The Twittersphere is ablaze this morning with Trump supporters crying about the “stolen” election in Colorado, the “disenfranchisement” of a million Republicans and the general “not cool” factor surrounding their candidates inability to secure delegates to the national convention.
On both sides of the aisle the march to the conventions is a hot mess. The reason is that it is not a single process. Counting both parties it is a set of over 100 processes. Each state and territory has its own rules and its own way of selecting delegates.
In 1968 there were but 12 states that held primaries. The riots at the Democratic Convention in Chicago led both parties to “democratize” the selection process. But because it’s not really one system it’s grown more like a patch of weeds than grown like a garden. It has failed multiple times in the past and managed to nominate the unlikable and the unelectable, but it has never happened to both parties at the same time the way it has in 2016.

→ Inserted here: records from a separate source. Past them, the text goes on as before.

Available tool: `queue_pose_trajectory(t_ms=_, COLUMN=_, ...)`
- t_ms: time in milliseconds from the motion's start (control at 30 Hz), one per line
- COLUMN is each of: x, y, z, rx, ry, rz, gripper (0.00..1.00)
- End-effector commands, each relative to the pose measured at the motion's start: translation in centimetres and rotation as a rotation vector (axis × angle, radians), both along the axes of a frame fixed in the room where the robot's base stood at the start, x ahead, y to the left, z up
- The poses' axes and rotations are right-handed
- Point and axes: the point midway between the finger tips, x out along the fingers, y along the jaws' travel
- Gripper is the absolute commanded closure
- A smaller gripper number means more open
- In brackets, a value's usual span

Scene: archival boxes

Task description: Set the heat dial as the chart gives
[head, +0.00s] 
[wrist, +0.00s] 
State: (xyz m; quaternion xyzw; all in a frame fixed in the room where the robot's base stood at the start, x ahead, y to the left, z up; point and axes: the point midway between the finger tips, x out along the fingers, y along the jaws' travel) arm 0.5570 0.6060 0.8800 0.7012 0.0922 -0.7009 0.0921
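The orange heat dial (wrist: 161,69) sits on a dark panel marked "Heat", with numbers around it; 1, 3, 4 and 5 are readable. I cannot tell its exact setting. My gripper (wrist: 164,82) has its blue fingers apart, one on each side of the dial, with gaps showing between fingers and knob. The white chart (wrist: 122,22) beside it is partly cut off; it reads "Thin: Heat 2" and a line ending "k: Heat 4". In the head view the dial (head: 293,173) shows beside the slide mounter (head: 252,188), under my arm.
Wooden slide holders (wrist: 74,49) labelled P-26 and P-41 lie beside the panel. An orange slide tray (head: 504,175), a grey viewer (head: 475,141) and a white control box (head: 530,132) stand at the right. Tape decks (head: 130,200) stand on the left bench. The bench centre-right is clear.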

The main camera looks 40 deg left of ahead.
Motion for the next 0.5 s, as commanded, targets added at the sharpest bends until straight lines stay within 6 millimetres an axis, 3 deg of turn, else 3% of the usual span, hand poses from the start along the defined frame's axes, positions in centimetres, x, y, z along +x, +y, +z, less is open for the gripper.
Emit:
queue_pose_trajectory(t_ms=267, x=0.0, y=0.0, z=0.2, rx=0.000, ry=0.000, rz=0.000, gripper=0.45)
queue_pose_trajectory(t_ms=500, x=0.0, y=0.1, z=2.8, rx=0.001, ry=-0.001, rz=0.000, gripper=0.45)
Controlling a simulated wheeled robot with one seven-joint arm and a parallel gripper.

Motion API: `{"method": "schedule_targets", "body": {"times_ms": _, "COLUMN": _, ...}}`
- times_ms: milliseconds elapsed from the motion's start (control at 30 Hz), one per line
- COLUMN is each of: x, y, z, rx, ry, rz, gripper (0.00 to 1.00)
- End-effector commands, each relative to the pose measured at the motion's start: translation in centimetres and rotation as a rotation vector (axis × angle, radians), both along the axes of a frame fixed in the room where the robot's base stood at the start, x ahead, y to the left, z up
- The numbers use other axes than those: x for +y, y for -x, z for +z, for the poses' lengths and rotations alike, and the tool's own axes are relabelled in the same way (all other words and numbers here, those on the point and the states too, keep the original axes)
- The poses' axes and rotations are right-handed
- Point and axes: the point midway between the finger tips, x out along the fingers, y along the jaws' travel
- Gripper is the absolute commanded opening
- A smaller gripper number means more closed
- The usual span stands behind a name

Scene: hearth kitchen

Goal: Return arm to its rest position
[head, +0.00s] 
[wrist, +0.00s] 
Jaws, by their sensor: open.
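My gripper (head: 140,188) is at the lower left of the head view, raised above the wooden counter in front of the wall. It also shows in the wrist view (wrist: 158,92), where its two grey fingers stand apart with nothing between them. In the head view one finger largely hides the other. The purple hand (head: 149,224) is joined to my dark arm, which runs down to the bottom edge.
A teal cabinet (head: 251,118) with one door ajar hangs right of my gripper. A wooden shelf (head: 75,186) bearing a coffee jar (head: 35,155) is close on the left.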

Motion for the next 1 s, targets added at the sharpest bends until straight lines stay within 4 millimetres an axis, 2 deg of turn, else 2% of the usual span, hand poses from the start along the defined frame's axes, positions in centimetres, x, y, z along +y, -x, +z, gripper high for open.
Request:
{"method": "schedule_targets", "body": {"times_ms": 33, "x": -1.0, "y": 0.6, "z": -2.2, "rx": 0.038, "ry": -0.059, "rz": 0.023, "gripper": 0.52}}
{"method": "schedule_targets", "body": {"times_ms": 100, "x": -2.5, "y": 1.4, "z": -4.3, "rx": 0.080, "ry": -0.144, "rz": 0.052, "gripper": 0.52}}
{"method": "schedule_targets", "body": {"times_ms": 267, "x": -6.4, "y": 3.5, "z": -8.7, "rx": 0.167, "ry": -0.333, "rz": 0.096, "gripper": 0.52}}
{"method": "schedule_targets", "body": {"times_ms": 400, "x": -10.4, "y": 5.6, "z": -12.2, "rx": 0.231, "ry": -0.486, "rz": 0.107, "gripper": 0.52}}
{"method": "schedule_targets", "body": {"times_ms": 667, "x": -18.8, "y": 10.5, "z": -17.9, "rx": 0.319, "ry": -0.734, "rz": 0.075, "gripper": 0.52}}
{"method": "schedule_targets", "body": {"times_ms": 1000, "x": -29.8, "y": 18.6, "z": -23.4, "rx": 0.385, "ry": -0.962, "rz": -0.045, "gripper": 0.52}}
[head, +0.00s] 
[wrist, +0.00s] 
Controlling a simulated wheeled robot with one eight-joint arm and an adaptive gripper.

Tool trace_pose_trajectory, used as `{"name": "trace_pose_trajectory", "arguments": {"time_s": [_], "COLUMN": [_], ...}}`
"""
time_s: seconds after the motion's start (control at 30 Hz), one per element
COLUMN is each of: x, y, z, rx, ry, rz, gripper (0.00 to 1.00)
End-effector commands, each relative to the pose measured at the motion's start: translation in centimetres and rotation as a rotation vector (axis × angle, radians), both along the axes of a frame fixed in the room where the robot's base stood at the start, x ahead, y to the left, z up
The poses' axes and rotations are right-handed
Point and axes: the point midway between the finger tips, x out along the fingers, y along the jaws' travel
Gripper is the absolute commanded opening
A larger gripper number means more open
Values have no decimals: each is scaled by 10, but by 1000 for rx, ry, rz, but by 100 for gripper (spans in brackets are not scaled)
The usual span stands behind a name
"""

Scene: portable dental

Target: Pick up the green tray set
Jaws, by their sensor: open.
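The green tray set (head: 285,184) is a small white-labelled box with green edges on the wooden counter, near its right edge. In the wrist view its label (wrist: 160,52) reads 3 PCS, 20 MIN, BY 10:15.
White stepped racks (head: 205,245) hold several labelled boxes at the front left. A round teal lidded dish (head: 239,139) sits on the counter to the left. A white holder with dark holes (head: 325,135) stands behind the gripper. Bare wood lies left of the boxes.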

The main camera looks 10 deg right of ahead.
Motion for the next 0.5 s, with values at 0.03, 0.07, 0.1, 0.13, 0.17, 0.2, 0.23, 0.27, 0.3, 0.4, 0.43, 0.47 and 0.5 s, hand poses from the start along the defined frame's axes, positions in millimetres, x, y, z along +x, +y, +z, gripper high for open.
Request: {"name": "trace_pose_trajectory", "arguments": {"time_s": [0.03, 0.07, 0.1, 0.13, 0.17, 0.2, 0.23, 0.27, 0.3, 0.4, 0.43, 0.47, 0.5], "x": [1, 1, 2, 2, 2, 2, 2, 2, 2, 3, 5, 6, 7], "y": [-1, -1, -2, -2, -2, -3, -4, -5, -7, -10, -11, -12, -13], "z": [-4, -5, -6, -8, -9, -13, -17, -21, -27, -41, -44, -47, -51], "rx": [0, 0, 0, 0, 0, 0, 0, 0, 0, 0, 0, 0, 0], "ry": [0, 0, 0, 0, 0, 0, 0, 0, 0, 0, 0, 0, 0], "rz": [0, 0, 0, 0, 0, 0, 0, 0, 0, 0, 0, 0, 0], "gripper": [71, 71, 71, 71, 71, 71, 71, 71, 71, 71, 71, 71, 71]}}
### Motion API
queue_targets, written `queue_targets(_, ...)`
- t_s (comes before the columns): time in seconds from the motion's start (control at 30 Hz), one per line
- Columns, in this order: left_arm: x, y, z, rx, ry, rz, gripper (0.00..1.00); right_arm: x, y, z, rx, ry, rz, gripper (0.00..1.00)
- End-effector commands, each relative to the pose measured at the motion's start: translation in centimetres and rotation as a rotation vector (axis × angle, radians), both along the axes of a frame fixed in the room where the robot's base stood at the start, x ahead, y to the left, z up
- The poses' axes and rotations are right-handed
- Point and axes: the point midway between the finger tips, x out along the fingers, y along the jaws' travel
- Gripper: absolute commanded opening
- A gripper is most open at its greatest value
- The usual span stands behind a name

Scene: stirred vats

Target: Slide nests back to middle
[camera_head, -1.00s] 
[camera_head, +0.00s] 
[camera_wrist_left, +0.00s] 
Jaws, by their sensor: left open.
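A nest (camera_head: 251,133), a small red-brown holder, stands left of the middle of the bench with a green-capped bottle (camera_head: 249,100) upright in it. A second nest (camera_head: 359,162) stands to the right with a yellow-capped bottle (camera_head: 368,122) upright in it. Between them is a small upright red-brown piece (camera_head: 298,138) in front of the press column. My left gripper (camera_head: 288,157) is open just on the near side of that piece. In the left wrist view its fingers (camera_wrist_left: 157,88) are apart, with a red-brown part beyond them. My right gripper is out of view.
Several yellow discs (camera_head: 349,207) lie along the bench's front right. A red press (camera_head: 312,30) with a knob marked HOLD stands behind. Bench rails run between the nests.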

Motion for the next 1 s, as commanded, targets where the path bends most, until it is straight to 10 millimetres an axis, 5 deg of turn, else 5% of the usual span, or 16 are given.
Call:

Trump, according to The Denver Post, didn’t even have a paid staffer on the ground in Colorado until last week. The man who promises to hire the best staff didn’t. Ted Cruz’s organization is running rings around him, particularly in states where the selection process is more fluid.
Unfortunately this tells us a lot about both The Donald and ourselves.
What is says about Trump is that he is totally unprepared. Somewhere along the line he decided that he could Tweet his way to the White House, that if he stamped and stomped and cried about “unfairness” he could alter the facts on the ground to suit him. This doesn’t work in politics and it sure doesn’t work in the dirty business of governing. If you’re not prepared to take on the Colorado GOP you’re not prepared to take on Putin, China or a flood of immigrants.
What is says about us is that we can’t have a majority of citizens come to the table only once every four years. The crowds of Bernie supporters and Trump supporters haven’t become armed mobs yet. But the operative word is “yet.”